EXERCISE: Write out the listing below exactly, and omit any images you find in it.

SOURCE MATERIAL:
######

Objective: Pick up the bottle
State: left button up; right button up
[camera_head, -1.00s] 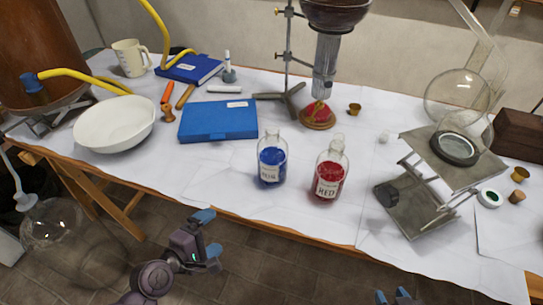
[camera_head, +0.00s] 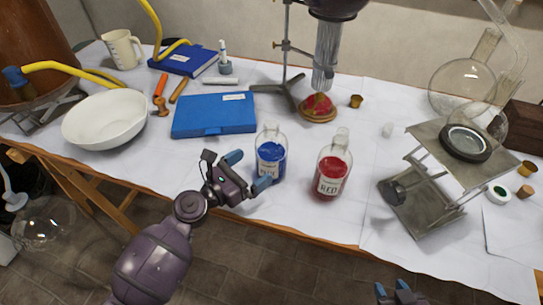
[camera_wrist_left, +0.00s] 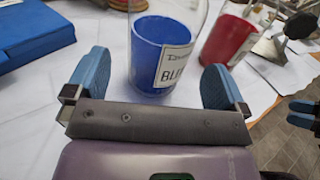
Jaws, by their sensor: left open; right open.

######

RESPONSE:
Objective: Pick up the bottle
State: left button up; right button up
[camera_head, -1.00s] 
[camera_head, +0.00s] 
[camera_wrist_left, +0.00s] 
Jaws, by their sensor: left open; right open.

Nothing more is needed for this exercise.